■ Work to complete
Output each line of the material exactly as it stands.

■ Data section
╭──
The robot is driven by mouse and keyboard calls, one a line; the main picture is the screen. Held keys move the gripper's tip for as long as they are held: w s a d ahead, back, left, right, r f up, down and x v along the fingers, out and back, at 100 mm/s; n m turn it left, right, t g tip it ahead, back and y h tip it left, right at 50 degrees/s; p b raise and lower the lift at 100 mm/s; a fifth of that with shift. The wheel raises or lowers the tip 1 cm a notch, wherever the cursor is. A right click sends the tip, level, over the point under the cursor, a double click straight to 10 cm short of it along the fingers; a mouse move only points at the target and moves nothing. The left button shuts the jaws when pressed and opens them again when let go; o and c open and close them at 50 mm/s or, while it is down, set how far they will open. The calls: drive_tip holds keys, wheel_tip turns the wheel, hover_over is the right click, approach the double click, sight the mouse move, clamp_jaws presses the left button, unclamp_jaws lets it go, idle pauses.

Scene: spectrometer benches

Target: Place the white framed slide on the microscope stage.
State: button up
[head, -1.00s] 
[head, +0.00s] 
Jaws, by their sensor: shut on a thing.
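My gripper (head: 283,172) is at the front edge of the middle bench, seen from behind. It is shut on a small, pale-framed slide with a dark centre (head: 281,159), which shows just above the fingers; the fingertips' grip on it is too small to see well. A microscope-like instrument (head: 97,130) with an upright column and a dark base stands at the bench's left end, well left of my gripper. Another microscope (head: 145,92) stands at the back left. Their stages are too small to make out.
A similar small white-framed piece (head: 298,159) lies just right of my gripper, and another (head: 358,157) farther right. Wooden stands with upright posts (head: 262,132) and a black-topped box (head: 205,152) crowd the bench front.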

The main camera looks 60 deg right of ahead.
╰──
■ Task output
The robot is driven by mouse and keyboard calls, one a line; the main picture is the screen. Held keys move the gripper's tip for as long as they are held: w s a d ahead, back, left, right, r f up, down and x v along the fingers, out and back, at 100 mm/s; n m turn it left, right, t g tip it ahead, back and y h tip it left, right at 50 degrees/s; p b raise and lower the lift at 100 mm/s; a fifth of that with shift. The wheel raises or lowers the tip 1 cm a notch, wherever the cursor is. A right click sends the tip, level, over the point under the cursor, a double click straight to 10 cm short of it along the fingers; a mouse move only points at the target and moves nothing. The left button shuts the jaws when pressed and opens them again when let go; o and c open and close them at 50 mm/s or, while it is down, set how far they will open. The calls: drive_tip holds keys, wheel_tip turns the wheel, hover_over is the right click, approach the double click, sight the mouse move, clamp_jaws presses the left button, unclamp_jaws lets it go, idle pauses.

Scene: spectrometer benches

Target: Place the white framed slide on the microscope stage.
State: button up
[head, -1.00s] 
[head, +0.00s] 
Jaws, by their sensor: shut on a thing.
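My gripper (head: 283,172) is at the front edge of the middle bench, seen from behind. It is shut on a small, pale-framed slide with a dark centre (head: 281,159), which shows just above the fingers; the fingertips' grip on it is too small to see well. A microscope-like instrument (head: 97,130) with an upright column and a dark base stands at the bench's left end, well left of my gripper. Another microscope (head: 145,92) stands at the back left. Their stages are too small to make out.
A similar small white-framed piece (head: 298,159) lies just right of my gripper, and another (head: 358,157) farther right. Wooden stands with upright posts (head: 262,132) and a black-topped box (head: 205,152) crowd the bench front.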

The main camera looks 60 deg right of ahead.

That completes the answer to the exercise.